**Aim of the task:** Go through the records and copy each line where the word "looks" occurs.

**Source data:**
________________

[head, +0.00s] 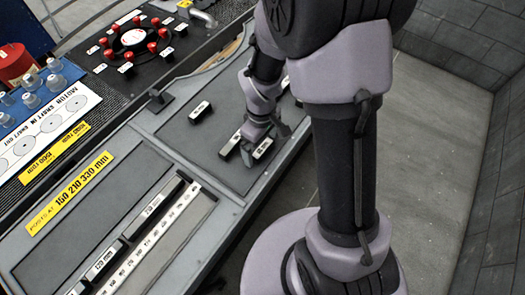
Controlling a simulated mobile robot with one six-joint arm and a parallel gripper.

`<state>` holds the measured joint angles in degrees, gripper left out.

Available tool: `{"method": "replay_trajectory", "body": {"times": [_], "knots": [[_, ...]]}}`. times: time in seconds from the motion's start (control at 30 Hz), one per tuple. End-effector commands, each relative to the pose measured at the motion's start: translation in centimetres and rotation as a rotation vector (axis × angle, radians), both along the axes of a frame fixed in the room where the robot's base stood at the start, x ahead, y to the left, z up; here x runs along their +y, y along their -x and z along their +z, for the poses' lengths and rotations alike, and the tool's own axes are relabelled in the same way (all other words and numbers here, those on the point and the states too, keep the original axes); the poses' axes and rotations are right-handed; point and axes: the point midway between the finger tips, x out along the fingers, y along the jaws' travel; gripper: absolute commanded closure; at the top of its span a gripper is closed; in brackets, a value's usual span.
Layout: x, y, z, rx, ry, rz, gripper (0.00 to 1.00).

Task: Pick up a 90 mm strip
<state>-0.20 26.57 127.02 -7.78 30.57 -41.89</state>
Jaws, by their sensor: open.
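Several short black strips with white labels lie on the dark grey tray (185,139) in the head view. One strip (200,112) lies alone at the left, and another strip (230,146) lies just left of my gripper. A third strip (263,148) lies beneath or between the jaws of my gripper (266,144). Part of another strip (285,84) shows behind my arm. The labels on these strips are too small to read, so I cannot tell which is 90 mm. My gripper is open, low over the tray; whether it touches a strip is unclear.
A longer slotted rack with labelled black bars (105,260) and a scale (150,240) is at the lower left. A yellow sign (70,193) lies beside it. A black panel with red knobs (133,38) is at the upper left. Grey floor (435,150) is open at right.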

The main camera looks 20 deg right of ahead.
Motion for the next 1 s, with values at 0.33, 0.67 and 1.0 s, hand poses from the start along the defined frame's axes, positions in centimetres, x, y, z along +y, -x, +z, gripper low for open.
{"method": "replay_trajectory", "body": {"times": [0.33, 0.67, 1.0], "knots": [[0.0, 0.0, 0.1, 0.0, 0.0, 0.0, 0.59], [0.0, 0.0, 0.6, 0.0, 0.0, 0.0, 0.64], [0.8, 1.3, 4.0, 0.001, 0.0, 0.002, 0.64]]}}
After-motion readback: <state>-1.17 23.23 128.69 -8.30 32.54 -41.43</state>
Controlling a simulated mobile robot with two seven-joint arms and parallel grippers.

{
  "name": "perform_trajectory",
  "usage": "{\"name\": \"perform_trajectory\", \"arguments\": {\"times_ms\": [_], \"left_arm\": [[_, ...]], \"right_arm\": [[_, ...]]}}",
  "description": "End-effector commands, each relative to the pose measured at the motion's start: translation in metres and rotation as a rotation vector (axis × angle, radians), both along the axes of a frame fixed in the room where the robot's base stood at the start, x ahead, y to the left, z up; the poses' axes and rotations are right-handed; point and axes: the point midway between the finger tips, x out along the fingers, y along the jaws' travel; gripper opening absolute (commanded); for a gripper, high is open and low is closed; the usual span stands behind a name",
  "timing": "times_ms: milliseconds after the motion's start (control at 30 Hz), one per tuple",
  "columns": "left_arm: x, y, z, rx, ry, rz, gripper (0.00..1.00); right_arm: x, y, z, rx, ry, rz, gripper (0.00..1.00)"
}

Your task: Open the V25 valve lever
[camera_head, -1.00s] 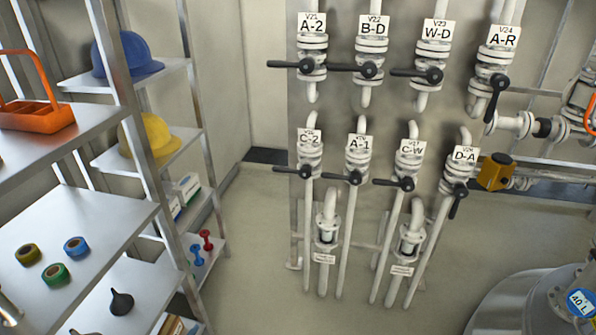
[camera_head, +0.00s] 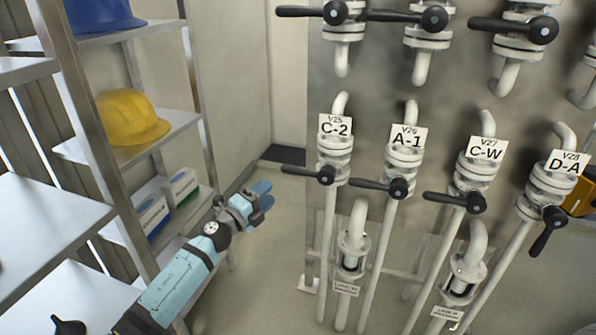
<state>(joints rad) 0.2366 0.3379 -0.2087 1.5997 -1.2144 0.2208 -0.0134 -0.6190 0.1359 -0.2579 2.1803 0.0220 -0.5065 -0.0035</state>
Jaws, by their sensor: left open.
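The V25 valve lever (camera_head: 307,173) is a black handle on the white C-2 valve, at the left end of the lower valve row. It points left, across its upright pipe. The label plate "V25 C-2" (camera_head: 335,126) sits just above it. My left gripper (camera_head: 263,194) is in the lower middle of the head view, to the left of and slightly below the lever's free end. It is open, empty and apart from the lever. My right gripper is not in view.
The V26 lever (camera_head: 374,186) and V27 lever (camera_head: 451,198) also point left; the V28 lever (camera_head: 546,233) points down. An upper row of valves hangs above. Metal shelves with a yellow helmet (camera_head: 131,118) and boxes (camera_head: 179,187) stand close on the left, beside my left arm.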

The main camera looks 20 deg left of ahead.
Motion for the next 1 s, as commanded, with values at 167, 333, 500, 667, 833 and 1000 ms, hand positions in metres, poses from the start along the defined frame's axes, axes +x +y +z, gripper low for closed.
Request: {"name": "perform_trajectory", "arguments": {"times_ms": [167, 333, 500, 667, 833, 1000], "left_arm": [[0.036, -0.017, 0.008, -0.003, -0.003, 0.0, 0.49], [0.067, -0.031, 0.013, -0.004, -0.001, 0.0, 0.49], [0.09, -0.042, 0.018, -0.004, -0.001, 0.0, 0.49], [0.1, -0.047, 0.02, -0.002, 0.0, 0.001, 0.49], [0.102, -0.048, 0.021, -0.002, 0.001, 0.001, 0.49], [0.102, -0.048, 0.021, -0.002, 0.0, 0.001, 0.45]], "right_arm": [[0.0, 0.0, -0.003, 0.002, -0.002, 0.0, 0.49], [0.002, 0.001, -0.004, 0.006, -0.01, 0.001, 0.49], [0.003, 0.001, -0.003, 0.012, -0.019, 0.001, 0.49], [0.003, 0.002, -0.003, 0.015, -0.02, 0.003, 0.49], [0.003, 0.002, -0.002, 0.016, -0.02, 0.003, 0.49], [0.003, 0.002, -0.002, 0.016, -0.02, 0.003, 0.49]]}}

________________

**Solution:**
The main camera looks 20 deg right of ahead.
The main camera looks 20 deg left of ahead.

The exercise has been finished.